How Social is Social Media?
To begin to understand social media, one must start by understanding what the terms “social” and “sociality” mean and how it is approached through media. Two famous philosophers and sociologists, Ferdinand Tonnies and Karl Marx, believed that the co-operation is the basis of being social. In regards to the Internet and sociality, there are media outlets that allow individuals to interact and collaborate to create digital products to share with others which encourage even more sociality. On these social media sites, individuals are encouraged to comment, like, and share one’s digital product which enforces participatory culture. Being able to express opinions and actively taking matters into their own hands through the digital world created a new environment of participatory democracy. But how social is social media and are one’s true opinions really heard?
A decade or so ago social media sites like Facebook became popular and status updates were the main feature that people used. But now, multiple social media outlets have developed like Instagram, Snapchat, and Twitter, where individuals can like, comment, and share. This opened up an entirely new world that allowed people to openly express their opinions. But is this opportunity to share thoughts actually beneficial? As liking and commenting grew more popular, so did the individual’s need for self assurance. People began to measure their self-worth through the amount of likes and comments they received with each post shared. Some even go so far as to delete pictures or posts that do not receive the amount of likes they desire because it would not set up the right “image” for the individual. So are these sites that are suppose to promote social activity and collaboration between individuals really just to benefit an individual’s confidence?
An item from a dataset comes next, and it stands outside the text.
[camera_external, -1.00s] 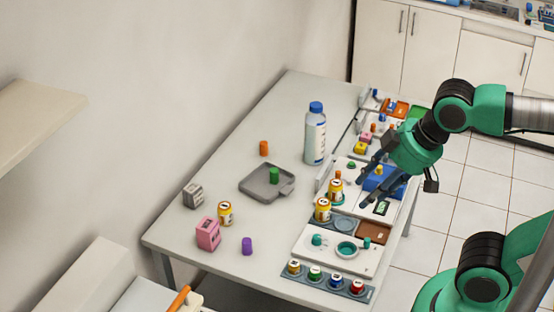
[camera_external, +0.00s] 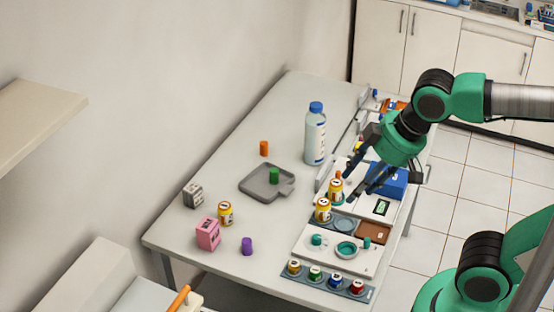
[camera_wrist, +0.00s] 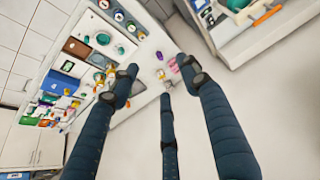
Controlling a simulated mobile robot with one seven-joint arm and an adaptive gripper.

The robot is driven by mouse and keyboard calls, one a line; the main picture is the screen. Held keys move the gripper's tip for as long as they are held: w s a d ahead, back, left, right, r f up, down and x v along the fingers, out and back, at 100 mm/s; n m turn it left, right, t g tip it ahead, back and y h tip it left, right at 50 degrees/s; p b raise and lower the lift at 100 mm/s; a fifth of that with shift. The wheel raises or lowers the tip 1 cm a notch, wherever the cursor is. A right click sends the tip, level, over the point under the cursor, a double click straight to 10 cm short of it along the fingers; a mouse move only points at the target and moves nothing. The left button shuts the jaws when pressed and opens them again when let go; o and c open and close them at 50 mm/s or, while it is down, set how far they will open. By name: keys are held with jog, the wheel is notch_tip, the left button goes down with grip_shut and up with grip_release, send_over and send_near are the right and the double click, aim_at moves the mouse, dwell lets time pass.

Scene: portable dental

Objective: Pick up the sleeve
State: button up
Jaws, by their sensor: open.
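I cannot tell for sure which thing is the sleeve. Small plain cylinders stand on the table: an orange one (camera_external: 264,148) at the back, a green one (camera_external: 274,175) on the grey tray (camera_external: 253,191), and a purple one (camera_external: 247,246) at the front. My gripper (camera_external: 364,178) is above the right side of the table, near the yellow labelled cans (camera_external: 322,210). Its fingers are spread and empty, apart from the cylinders. In the wrist view the three fingers (camera_wrist: 158,78) are spread, with the table beyond them.
A tall white bottle with a blue cap (camera_external: 315,136) stands left of my gripper. A pink box (camera_external: 208,233), a grey box (camera_external: 193,195) and another yellow can (camera_external: 225,213) stand at the left. A rack of several small jars (camera_external: 325,281) lines the front.

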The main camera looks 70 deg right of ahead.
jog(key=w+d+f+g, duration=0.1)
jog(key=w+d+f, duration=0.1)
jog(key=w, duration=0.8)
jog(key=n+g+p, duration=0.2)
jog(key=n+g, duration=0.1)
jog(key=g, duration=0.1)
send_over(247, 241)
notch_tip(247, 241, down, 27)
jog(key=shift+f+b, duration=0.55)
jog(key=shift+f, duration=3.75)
The evolution of social media outlets allow people to openly share their thoughts and opinions. But how often are these thoughts heard and taken into consideration? In the novel, Social Media: a Critical Introduction, Henry Jenkins, an American scholar, discusses how many individuals’ opinions are pushed aside due to bigger companies, social media outlets, and celebrities that overshadow the common person. Companies like CNN their thoughts and opinions on a worldwide basis and are able to reach a larger audience than people who produce blogs recreationally. This uneven distribution of exposure does not allow people to voice their concerns and opinions as effectively as they should. So is the growth of participatory democracy as effective as it seems to be?